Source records
* * *
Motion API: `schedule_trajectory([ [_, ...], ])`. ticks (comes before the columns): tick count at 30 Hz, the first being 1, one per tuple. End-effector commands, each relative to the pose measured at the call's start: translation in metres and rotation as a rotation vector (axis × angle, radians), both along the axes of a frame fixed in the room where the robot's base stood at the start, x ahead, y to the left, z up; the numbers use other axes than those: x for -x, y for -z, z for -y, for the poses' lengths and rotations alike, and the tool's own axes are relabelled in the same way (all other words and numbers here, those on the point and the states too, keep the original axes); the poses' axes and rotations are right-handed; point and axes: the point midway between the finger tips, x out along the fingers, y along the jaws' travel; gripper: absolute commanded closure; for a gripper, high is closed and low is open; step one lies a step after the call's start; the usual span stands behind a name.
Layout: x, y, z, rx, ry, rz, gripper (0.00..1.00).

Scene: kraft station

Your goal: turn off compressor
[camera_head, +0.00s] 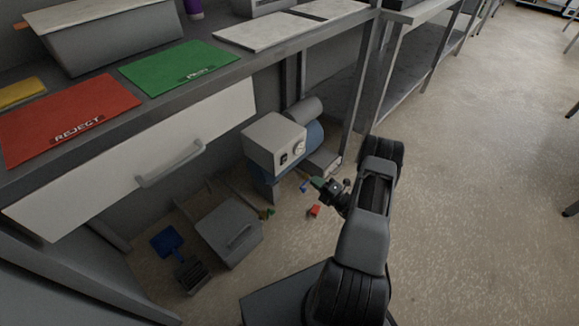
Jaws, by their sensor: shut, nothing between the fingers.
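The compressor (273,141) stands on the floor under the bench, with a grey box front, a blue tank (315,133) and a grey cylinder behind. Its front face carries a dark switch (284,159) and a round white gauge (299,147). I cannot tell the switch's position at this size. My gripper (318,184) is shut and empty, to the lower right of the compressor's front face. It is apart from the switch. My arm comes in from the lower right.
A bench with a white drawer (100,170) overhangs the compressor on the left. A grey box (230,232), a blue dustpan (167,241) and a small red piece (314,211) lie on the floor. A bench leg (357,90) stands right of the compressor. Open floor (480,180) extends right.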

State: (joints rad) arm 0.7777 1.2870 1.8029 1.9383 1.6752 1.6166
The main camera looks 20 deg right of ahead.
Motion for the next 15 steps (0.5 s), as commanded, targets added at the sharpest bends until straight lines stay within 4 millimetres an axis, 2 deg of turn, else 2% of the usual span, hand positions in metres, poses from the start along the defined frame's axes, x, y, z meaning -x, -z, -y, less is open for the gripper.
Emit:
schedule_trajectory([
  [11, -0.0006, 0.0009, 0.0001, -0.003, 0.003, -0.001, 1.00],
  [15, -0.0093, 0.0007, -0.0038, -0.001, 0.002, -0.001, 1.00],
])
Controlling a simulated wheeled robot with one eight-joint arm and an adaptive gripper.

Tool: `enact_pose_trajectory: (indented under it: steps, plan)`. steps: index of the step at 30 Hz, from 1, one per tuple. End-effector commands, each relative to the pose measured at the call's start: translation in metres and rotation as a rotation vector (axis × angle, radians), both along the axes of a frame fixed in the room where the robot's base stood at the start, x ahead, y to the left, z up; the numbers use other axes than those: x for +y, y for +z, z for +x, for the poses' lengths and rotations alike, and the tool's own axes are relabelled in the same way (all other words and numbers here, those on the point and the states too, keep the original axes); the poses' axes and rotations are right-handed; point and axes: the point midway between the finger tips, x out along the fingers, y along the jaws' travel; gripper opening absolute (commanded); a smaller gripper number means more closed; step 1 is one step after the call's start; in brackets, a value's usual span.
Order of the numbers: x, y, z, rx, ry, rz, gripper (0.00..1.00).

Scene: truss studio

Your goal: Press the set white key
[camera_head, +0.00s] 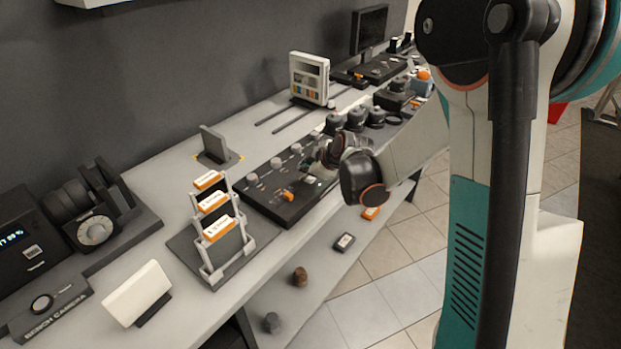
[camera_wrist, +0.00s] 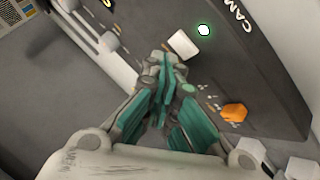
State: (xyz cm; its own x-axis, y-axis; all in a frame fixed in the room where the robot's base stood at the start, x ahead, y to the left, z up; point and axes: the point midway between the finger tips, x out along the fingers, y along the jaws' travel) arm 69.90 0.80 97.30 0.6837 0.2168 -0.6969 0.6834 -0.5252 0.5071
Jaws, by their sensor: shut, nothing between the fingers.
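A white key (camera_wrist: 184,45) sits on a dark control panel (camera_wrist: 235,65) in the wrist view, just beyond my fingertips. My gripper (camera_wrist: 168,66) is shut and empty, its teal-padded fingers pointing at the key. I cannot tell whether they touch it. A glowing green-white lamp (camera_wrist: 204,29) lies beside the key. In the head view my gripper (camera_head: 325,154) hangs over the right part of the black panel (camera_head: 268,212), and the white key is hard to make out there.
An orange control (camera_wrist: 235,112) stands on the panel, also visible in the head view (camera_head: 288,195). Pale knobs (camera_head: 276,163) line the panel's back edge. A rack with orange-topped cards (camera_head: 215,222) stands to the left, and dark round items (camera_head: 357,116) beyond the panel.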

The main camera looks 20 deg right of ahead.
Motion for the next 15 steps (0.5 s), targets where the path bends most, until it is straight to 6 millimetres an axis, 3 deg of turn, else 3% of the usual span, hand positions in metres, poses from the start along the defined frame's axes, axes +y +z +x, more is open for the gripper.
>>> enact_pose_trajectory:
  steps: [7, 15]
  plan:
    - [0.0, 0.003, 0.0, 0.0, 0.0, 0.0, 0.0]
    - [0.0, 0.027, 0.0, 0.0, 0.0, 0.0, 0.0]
* * *
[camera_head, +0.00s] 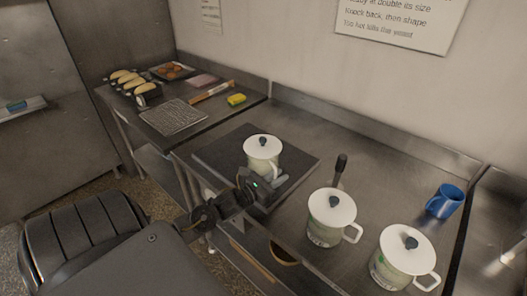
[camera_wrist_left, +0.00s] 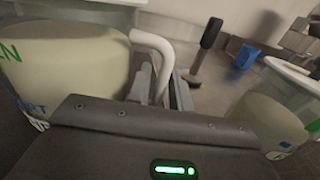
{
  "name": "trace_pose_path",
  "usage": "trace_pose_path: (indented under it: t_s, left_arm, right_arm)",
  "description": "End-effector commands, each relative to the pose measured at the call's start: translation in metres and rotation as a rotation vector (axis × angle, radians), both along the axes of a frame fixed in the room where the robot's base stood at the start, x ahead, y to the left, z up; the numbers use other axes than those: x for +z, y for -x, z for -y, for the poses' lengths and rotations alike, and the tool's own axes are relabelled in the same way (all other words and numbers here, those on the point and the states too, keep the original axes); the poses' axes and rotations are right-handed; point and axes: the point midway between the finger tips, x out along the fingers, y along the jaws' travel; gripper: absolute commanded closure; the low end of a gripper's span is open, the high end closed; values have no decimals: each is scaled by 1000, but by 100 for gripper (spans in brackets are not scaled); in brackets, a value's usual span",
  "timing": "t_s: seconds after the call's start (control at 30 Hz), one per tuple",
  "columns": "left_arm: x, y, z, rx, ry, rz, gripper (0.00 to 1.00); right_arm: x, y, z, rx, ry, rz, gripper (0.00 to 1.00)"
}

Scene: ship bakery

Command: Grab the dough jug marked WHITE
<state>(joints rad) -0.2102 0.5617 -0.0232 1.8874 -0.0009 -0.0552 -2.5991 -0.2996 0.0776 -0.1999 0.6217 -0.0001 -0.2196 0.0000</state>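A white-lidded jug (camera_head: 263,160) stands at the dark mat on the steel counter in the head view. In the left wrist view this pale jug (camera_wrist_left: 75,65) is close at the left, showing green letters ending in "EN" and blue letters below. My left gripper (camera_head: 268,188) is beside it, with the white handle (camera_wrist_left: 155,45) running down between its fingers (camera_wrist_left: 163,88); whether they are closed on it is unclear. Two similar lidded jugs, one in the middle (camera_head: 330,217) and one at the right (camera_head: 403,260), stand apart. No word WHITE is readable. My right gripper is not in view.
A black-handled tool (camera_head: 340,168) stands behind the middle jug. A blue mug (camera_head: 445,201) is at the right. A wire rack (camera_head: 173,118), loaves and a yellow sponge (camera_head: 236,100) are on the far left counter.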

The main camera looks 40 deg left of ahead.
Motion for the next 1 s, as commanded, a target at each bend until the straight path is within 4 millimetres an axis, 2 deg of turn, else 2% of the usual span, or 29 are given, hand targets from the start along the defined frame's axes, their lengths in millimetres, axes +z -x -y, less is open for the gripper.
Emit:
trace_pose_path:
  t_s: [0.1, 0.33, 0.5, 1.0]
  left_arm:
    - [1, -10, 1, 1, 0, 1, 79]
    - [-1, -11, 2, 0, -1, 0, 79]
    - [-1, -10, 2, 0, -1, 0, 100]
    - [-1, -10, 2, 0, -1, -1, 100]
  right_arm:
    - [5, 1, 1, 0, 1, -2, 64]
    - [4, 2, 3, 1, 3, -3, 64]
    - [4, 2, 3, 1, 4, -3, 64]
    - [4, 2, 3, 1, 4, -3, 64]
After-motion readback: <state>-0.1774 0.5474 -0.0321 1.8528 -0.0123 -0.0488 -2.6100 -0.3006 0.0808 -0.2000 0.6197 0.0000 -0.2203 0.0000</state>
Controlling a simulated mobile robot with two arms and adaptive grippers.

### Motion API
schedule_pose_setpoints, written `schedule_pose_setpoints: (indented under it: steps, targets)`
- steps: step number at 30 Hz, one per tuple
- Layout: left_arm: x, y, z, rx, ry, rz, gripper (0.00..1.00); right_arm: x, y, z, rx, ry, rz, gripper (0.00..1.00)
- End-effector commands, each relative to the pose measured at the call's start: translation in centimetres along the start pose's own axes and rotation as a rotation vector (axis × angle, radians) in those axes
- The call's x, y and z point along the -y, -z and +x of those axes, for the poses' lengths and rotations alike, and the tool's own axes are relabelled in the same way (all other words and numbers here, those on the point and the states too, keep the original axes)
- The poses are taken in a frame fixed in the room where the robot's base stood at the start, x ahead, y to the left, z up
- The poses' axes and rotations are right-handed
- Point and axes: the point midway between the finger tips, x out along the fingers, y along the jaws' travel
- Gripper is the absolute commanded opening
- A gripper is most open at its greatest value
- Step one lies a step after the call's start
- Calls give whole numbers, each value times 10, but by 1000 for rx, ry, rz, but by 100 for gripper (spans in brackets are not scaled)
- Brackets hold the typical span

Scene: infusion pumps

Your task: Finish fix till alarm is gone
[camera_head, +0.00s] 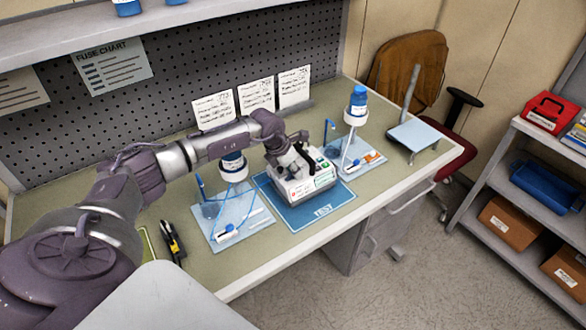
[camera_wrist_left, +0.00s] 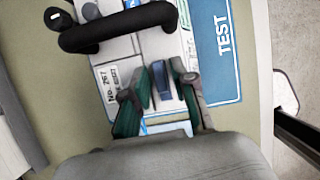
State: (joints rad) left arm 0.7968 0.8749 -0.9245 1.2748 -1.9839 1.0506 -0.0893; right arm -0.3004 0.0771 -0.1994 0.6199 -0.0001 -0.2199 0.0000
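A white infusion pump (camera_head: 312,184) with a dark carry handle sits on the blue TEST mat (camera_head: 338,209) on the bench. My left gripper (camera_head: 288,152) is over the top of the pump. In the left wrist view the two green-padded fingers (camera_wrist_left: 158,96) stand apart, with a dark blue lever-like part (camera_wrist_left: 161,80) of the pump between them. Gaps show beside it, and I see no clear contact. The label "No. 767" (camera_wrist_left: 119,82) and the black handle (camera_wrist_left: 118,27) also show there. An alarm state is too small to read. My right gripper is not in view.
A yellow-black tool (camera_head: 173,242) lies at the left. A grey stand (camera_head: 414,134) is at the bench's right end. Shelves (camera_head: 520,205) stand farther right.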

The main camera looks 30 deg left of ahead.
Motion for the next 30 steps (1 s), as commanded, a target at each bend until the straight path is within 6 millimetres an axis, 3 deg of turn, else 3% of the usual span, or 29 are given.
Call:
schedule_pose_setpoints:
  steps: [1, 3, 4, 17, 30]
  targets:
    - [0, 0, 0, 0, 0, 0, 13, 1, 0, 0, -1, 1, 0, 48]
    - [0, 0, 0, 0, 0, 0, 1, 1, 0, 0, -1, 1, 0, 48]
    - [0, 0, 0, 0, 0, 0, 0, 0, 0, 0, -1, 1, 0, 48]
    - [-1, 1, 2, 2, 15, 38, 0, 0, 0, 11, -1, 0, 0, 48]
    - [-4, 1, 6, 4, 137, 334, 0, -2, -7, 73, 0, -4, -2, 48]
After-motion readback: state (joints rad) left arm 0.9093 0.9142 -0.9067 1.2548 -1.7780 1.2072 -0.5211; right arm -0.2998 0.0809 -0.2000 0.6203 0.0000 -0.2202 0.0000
* * *
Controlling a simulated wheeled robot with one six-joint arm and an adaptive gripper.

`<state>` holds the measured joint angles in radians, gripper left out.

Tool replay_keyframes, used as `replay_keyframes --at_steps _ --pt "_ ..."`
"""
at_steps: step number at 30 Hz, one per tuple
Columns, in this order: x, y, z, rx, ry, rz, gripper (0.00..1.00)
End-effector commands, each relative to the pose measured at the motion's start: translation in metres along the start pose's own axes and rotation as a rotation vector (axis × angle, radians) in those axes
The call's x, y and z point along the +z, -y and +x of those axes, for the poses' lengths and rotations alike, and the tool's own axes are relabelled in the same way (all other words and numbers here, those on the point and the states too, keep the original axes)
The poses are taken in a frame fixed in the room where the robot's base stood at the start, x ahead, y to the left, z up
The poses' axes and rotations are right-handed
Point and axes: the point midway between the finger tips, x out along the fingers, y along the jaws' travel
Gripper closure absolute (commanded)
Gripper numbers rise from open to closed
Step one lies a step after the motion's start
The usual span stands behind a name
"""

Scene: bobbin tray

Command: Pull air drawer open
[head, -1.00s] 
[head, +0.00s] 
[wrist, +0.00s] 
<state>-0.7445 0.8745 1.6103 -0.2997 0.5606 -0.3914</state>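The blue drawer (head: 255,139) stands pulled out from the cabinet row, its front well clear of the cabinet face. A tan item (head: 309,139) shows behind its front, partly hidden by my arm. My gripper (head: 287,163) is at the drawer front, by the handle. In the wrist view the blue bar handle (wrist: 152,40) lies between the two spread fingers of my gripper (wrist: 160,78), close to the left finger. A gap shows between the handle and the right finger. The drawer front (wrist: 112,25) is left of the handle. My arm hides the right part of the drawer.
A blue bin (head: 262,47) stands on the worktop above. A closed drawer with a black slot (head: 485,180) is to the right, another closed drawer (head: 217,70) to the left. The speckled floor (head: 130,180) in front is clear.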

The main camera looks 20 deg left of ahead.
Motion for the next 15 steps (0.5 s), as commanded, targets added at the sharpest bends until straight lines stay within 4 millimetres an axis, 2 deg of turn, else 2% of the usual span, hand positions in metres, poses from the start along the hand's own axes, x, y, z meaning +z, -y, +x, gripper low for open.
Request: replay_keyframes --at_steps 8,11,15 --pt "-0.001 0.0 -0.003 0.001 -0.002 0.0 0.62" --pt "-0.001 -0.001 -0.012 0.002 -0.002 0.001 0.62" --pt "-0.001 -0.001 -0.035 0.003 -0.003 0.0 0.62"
* * *
REQUEST: Repeat exactly, and only, the entries from the line with "[camera_wrist, +0.00s]" through the line with "State: (xyz cm;". Pictures are skipped.

EXERCISE RESULT:
[camera_wrist, +0.00s] 
State: (xyz cm; its own x-axis, y-axis; all in a frame fixed in the room where the robot's base stood at the start, x ahead, y to the left, z up; point and axes: the point midway between the finger tips, x out along the fingers, y along the jaws' travel) arm 69.90 0.80 97.30 0.6837 0.2168 -0.6969 0.6834 -0.5252 0.5071

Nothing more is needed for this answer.